Yapıcı’nın arkasından konuşan Akif Burak Atlar özellikle yapılan yanlışların ve yolsuzlukların üzerinde durarak şunları söyledi, “Bu bölge 1993 yılında Anıtlar Kurulu tarafından Kentsel Sit Alanı olarak ilan edilen bir bölge… Kabataş transfer Merkezi diğer alanlar gibi yasal bir statüye sahip olmasa bile diğerlerine benzer bir imtiyazla plana işlendi. Kültür Bakanlığı’na bağlı Koruma Kurulu tarafından onaylanacak Avam projeyi burada olanın önüne taşımış oldu. İBB’nin geçtiğimiz 2 ay boyunca açıklamalarında yer aldığı üzere 2008 yılında yani Koruma Amaçlı Nazım İmar Planı onaylanmadan 1 yıl önce 2008 yılında bir avam proje onaylandığı ifadesi yer alıyor. Bu durumda plan onaylanmadan avam projenin onaylanmış olduğunu görüyoruz.” dedi. Bunun üzerine meslek odaları olarak kendilerinin ve Beyoğlu sakinlerinin açtığı davayı kazandıklarını belirten Atlar buna rağmen şu anda tekrar bu planı dayattıklarını anlattı. Atlar, “8 Nolu plan notunu okuyorum, ‘Emsal hesabı ve kat yüksekliği ilgili Kültür Varlıkları Koruma Bölge Kurulu tarafından onaylanacak avam projeyle belirlenecektir.’ yani burada bir avam projenin daha onaylanacağı gerçeği ortaya çıkıyor.” Bu plan notunun yanlış olduğunu belirten Atlar, “Emsal hesabı ve kat yüksekliği gibi yapılaşmayı doğrudan ilgilendiren meseleler imar planı tarafından belirlenir.” dedi. Ayrıca yapımına başlanacağı proje hakkında yasal sürecin hala tamamlanmadığını vurguladıktan sonra, onaylanmasının üzerinden bunca zaman geçmiş bir projenin neden halkla doğrudan paylaşılmadığını ve doğru bilgilendirme yapılmadığını soran Atlar son olarak, “İBB, Beyoğlu halkının imza kampanyasında kullandığı görsellerin provokasyon olduğunu iddia etti, asılsız olduğunu iddia etti. Eğer bu görseller asılsızsa 8 senedir İstanbullulara ve meslek odalarına, ilgili tüm kesimlere aktarmak İBB’nin birincil görevidir.

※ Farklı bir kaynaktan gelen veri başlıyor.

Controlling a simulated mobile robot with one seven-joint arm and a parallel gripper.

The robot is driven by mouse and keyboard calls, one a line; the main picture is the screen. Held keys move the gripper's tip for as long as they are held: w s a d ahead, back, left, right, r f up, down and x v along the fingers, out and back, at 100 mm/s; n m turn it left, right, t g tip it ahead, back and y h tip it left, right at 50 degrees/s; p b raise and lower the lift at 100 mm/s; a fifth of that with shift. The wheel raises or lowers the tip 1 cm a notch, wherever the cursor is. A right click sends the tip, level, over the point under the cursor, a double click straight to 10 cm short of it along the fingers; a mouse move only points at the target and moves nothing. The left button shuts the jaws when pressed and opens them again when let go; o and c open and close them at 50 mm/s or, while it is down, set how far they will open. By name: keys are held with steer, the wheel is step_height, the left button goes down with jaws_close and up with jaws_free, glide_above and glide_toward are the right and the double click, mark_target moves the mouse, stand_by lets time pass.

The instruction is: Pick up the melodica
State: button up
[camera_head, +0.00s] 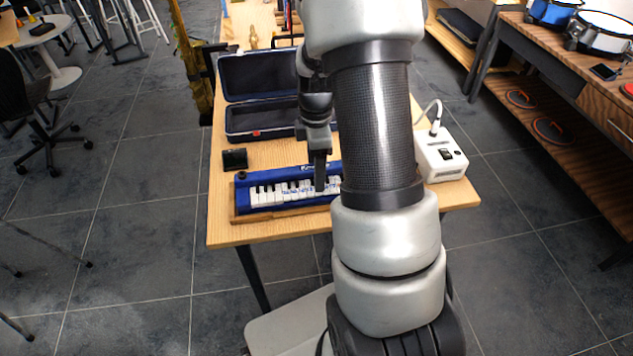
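The blue melodica (262,197) with white keys lies flat near the front edge of the wooden table (228,234). Its right part is hidden behind my arm. My gripper (320,188) points down over the keys, right of the middle of the visible part. The fingertips appear at or just above the keys. I cannot tell whether they touch. The fingers look like one dark bar from this side, so the gap between them does not show.
An open dark blue case (262,77) lies behind the melodica. A white device (441,156) with a cable stands at the table's right edge. A wooden bench with drums (600,32) is at far right.

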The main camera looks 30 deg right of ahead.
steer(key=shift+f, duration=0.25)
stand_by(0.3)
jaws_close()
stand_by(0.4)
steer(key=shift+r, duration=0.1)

Kabataş Meydanı gibi önemli bir kamusal alanda herhangi bir projenin toplumsal kabul olmadan onaylanması dayatmacı bir anlayıştır. Altını çizelim, bilimde otorite olamaz. Bilimsel gerçekler otorite tarafından değerlendirilemez.” dedi.
Basın toplantısı katılımcıların sorularının ardından sonlandırıldı.